Il est également précisé qu'en vertu des dispositions de l'article 9 de l'ordonnance 2016-131 du 10 février 2016 portant réforme du droit des contrats, du régime général et de la preuve des obligations, l'action se poursuit et doit être jugée conformément à la loi ancienne, y compris en appel, le contrat ayant été conclu avant le 1er octobre 2016, date d'entrée en vigueur de cette ordonnance.

Sur la recevabilité de l'appel de M. [O] concernant la fixation de la créance de la Banque au passif de la liquidation judiciaire de la société Saint-Etienne Australia

En application de l'article 553 du code de procédure civile, en cas d'indivisibilité à l'égard de plusieurs parties, l'appel formé contre l'une n'est recevable que si toutes sont appelées à l'instance.

En matière d'admission de créances, l'instance introduite devant la juridiction compétente est indivisible entre le créancier, le débiteur et le mandataire judiciaire ou le liquidateur. Il en résulte que la partie qui saisit le juge compétent doit mettre en cause devant ce juge les deux autres parties.
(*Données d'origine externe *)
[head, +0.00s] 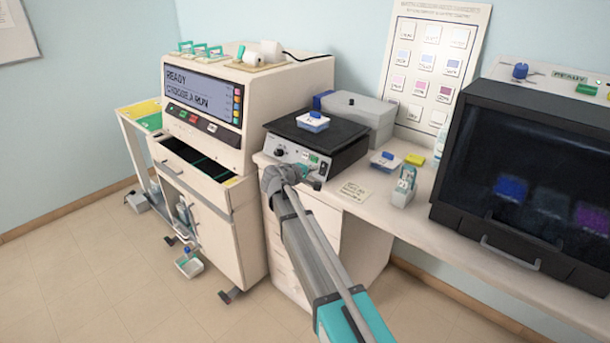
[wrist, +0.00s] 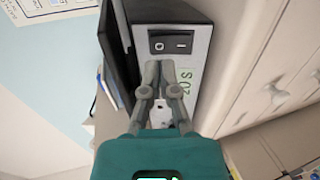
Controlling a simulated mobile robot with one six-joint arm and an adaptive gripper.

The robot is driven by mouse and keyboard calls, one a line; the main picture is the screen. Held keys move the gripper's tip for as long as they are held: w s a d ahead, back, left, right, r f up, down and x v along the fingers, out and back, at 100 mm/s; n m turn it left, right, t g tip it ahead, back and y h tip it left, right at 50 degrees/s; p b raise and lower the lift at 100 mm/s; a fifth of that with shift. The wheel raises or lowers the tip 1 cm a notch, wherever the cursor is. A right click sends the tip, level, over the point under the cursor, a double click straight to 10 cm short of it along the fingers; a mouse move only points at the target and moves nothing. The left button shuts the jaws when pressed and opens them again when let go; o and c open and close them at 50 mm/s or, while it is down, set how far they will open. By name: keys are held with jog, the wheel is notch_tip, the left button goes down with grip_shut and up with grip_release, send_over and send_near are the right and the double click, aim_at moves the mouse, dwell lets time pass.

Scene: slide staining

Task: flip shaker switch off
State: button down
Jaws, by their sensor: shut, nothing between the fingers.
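The shaker (head: 340,140) is a pale box with a black platform on top, standing on the bench. Its front panel shows a dark knob (head: 280,152) at the left and a green label. In the wrist view, a black rocker switch (wrist: 171,42) with a round mark and a line mark sits on the panel; I cannot tell which side is pressed. My gripper (wrist: 160,66) is shut and empty, its fingertips just below the switch in the picture. Contact with the panel is unclear. In the head view, my gripper (head: 314,180) is in front of the panel's right part.
To the right are another blue-lidded box (head: 385,161), a bottle rack (head: 403,190) and a dark-fronted cabinet (head: 530,170). A stainer with a screen (head: 203,96) stands left.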

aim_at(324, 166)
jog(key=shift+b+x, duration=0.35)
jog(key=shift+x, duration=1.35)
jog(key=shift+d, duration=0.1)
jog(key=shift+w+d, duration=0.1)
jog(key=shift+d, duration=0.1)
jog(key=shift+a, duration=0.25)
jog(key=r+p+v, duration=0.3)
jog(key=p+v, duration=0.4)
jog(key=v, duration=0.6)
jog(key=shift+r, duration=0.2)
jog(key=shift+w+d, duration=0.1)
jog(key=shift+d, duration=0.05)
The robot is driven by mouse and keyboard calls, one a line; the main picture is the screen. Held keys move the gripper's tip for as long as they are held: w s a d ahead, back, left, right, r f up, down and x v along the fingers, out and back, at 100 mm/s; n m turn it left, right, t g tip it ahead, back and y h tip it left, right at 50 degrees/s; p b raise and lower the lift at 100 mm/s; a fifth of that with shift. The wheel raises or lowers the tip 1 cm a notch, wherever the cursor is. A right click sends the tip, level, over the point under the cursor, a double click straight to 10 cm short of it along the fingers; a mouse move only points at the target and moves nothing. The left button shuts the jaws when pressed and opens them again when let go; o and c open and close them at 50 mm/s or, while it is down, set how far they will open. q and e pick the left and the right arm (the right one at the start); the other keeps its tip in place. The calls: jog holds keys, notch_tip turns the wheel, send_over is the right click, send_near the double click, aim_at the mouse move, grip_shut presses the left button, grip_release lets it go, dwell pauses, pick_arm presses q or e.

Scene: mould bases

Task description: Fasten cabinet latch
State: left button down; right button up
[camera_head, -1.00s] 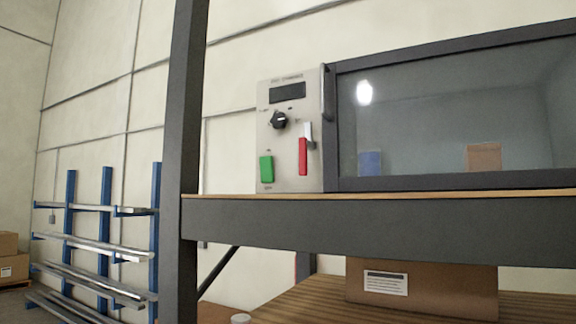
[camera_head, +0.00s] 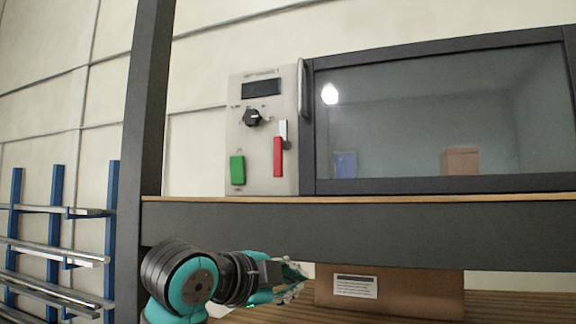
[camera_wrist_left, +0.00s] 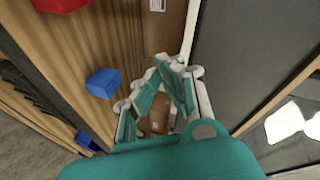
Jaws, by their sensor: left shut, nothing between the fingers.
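The cabinet (camera_head: 440,185) stands on the upper shelf, with its dark-framed glass door (camera_head: 400,120) closed or nearly so. A grey panel (camera_head: 262,180) left of the door carries a red lever (camera_head: 278,158) with a pale metal piece at its upper end, which looks like the latch. My left gripper (camera_head: 298,278) is below the shelf edge, well under the panel and apart from it. In the left wrist view its fingers (camera_wrist_left: 172,68) are shut and empty. My right gripper is not in view.
The panel also has a black knob (camera_head: 252,118), a green switch (camera_head: 237,170) and a dark display. A thick shelf beam (camera_head: 400,228) lies above my left gripper, and a dark post (camera_head: 146,100) stands at left. A cardboard box (camera_head: 420,291) sits on the lower shelf. A blue box (camera_wrist_left: 103,83) shows in the wrist view.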

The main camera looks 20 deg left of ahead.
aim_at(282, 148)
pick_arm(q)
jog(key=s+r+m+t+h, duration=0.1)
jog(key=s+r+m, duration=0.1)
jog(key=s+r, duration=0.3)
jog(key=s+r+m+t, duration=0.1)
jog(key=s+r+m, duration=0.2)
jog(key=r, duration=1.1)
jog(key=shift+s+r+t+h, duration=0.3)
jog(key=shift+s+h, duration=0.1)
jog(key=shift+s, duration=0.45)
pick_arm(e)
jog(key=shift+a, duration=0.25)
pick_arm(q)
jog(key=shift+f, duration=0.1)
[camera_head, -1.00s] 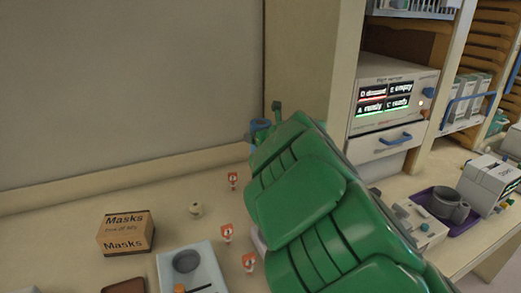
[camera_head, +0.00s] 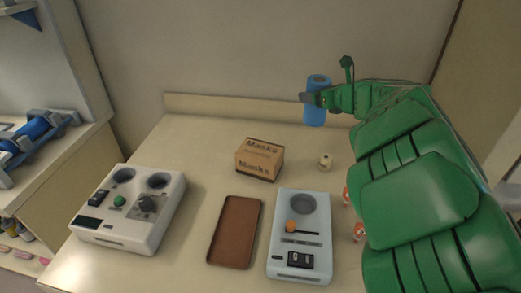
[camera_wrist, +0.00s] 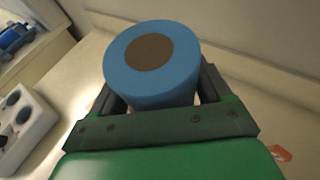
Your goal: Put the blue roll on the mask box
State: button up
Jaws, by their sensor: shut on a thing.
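The blue roll (camera_head: 317,84) is upright in my gripper (camera_head: 312,99), above the back of the counter, to the right of and behind the mask box. In the wrist view the roll (camera_wrist: 120,85) shows its blue end with a brown core, between the two dark fingers of my gripper (camera_wrist: 155,95). The mask box (camera_head: 259,160) is a brown cardboard box labelled "Masks", standing on the counter with a bare top. The roll is apart from the box.
A brown tray (camera_head: 235,232), a pale blue device (camera_head: 300,228) and a white device (camera_head: 128,212) lie in front. Small red-and-white items (camera_head: 358,232) are beside my arm. A wall rises behind the counter.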

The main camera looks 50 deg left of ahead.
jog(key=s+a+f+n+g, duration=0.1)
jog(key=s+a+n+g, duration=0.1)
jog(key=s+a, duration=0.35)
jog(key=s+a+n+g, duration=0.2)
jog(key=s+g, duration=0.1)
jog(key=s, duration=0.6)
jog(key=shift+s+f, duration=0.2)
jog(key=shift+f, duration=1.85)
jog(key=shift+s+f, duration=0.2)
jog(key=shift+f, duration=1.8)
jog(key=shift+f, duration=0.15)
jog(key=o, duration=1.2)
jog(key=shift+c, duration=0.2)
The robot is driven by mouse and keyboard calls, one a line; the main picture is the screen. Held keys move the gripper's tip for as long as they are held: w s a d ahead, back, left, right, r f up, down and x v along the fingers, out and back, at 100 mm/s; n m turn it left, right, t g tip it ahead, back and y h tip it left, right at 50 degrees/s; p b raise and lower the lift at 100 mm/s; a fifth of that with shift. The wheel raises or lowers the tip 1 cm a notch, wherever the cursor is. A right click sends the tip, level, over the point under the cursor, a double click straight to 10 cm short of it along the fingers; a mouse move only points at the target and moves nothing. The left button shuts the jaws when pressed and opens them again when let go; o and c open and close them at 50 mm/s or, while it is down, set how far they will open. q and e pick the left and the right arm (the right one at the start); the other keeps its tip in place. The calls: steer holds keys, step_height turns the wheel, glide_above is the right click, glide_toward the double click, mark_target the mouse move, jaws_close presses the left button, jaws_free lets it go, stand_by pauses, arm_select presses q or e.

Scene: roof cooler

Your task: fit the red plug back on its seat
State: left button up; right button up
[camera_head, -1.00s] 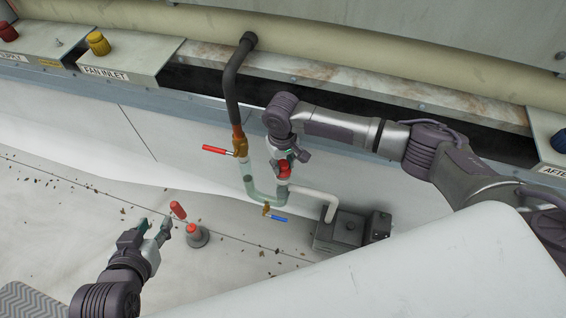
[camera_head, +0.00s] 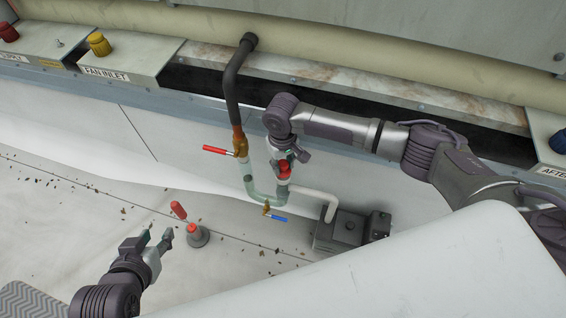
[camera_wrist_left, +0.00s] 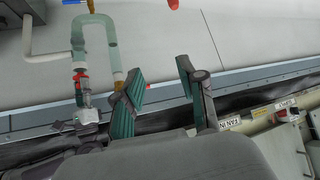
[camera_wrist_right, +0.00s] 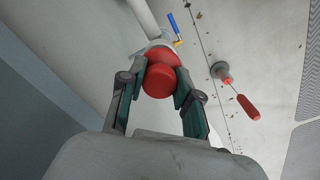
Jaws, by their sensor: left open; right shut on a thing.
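The red plug (camera_wrist_right: 161,74) is between the fingers of my right gripper (camera_wrist_right: 160,84), which is shut on it. In the right wrist view the plug is in line with a pale collar and pipe end behind it. In the head view the plug (camera_head: 284,168) is at the top of the upright pale green pipe (camera_head: 281,192), its seat end. I cannot tell whether it is fully seated, as the contact is hidden. My left gripper (camera_head: 157,241) is open and empty, low at the left, apart from the pipes; its fingers show in the left wrist view (camera_wrist_left: 158,88).
A red lever (camera_head: 217,150) and a blue lever (camera_head: 278,218) stick out from the pipework. A dark box (camera_head: 340,231) stands right of it.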

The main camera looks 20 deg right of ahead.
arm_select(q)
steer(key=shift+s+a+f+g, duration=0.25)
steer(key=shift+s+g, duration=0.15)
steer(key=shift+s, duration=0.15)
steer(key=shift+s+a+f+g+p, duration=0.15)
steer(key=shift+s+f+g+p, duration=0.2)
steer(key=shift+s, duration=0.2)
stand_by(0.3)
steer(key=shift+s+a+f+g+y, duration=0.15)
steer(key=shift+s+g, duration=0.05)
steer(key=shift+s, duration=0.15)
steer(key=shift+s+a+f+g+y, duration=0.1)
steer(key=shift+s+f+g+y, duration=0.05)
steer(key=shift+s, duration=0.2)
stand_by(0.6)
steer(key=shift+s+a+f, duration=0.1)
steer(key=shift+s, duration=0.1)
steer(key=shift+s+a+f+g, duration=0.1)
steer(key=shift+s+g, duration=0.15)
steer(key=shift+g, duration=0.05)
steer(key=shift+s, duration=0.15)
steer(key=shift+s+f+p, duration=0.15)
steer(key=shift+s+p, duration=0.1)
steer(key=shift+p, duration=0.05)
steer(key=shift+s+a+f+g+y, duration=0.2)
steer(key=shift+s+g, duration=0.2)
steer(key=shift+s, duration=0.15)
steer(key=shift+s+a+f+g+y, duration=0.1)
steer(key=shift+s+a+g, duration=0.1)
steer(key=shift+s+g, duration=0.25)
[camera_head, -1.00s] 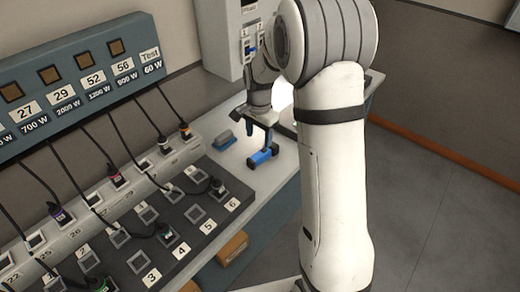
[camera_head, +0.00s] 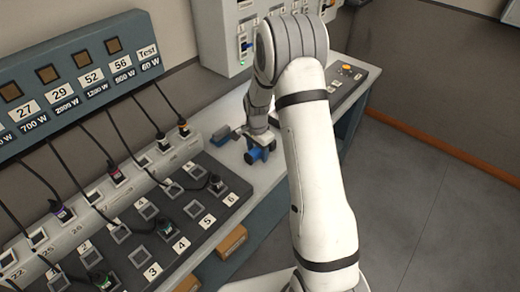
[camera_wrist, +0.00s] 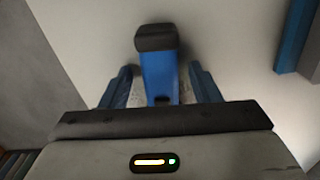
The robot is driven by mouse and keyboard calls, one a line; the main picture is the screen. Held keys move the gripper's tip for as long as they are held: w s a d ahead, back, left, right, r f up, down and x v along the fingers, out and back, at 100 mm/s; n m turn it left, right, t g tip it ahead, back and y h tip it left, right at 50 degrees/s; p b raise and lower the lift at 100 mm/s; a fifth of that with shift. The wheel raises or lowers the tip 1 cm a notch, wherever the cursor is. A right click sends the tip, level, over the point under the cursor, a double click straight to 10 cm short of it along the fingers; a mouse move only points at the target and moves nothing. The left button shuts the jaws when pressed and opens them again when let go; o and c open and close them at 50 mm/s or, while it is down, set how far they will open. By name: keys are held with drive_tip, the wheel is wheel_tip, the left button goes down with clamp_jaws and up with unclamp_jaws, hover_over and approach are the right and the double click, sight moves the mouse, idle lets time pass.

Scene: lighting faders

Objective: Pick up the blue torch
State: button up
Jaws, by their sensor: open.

En l'espèce, il est constant que M. [O], qui sollicite l'infirmation du jugement en ce qu'il a fixé la créance de la Banque Populaire Auvergne Rhône Alpes au passif de la liquidation judiciaire aux sommes rappelées dans l'exposé du litige, n'a intimé ni le débiteur, la société Saint-Etienne Australia, ni la SELARL Berthelot, ès qualités de liquidateur judiciaire, étant observé qu'il n'agit pas en tant que dirigeant de la société Saint-Etienne Australia, mais seulement à titre personnel en qualité de caution.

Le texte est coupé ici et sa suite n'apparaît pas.